==== INFORMATION SHOWN ====

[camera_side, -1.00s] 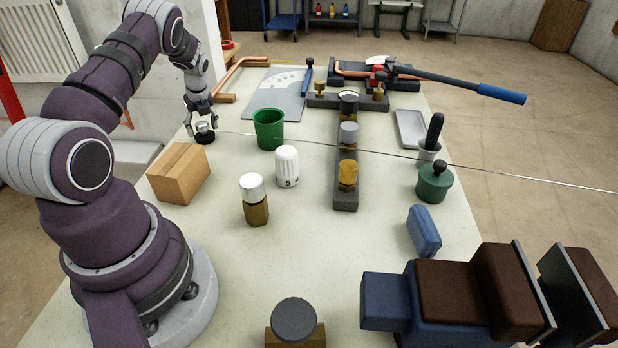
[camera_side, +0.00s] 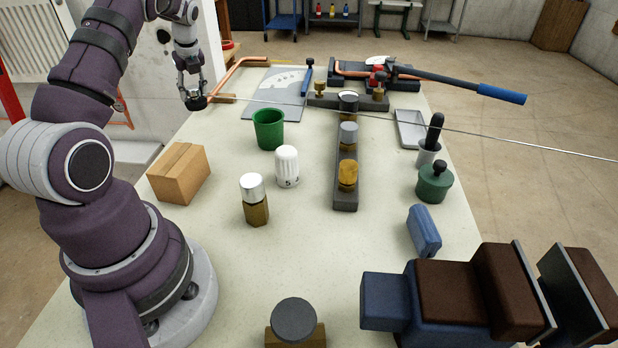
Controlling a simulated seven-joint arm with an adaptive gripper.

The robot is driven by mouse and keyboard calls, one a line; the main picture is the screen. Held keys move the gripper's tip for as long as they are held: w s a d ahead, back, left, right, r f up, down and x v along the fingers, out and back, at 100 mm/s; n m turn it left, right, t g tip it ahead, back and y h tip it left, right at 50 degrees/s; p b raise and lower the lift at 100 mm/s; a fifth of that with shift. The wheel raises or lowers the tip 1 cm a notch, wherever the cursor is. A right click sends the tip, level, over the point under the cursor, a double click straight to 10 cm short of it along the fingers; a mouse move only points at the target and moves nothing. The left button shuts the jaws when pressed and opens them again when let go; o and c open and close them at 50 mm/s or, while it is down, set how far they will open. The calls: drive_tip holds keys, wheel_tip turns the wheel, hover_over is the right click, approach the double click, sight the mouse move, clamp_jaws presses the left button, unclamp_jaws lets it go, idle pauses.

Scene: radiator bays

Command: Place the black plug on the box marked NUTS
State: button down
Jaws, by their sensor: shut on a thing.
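My gripper (camera_side: 193,90) is at the far left of the table, raised above its surface. It is shut on the black plug (camera_side: 196,103), a small dark round piece below the fingers. A closed cardboard box (camera_side: 180,172) stands on the table nearer the camera, below the gripper in the picture and apart from it. I cannot make out the word NUTS on it from this view.
A thin grey line (camera_side: 420,128) runs from near my gripper across the picture to the right edge. A green cup (camera_side: 268,129), a white valve knob (camera_side: 287,166) and a brass fitting with a silver cap (camera_side: 254,200) stand right of the box.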

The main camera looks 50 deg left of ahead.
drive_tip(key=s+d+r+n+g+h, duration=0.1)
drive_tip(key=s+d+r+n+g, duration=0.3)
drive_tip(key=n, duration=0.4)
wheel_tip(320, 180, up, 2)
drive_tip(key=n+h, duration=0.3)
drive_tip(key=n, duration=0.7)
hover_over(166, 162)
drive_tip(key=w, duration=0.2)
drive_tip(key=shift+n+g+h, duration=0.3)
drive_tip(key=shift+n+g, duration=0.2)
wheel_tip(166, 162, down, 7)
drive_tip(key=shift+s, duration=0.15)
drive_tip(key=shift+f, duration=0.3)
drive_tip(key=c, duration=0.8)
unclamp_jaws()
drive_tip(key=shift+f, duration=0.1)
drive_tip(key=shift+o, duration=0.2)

====

> _TASK GOAL_: Pull out each line holding the string "button".

> _SOLVED PROBLEM_:
The robot is driven by mouse and keyboard calls, one a line; the main picture is the screen. Held keys move the gripper's tip for as long as they are held: w s a d ahead, back, left, right, r f up, down and x v along the fingers, out and back, at 100 mm/s; n m turn it left, right, t g tip it ahead, back and y h tip it left, right at 50 degrees/s; p b raise and lower the lift at 100 mm/s; a fifth of that with shift. The wheel raises or lowers the tip 1 cm a notch, wherever the cursor is. A right click sends the tip, level, over the point under the cursor, a double click straight to 10 cm short of it along the fingers; a mouse move only points at the target and moves nothing. The left button shuts the jaws when pressed and opens them again when let go; o and c open and close them at 50 mm/s or, while it is down, set how far they will open. The calls: drive_tip holds keys, wheel_tip turns the wheel, hover_over is the right click, approach the double click, sight the mouse move, clamp_jaws presses the left button, unclamp_jaws lets it go, idle pauses.
State: button down

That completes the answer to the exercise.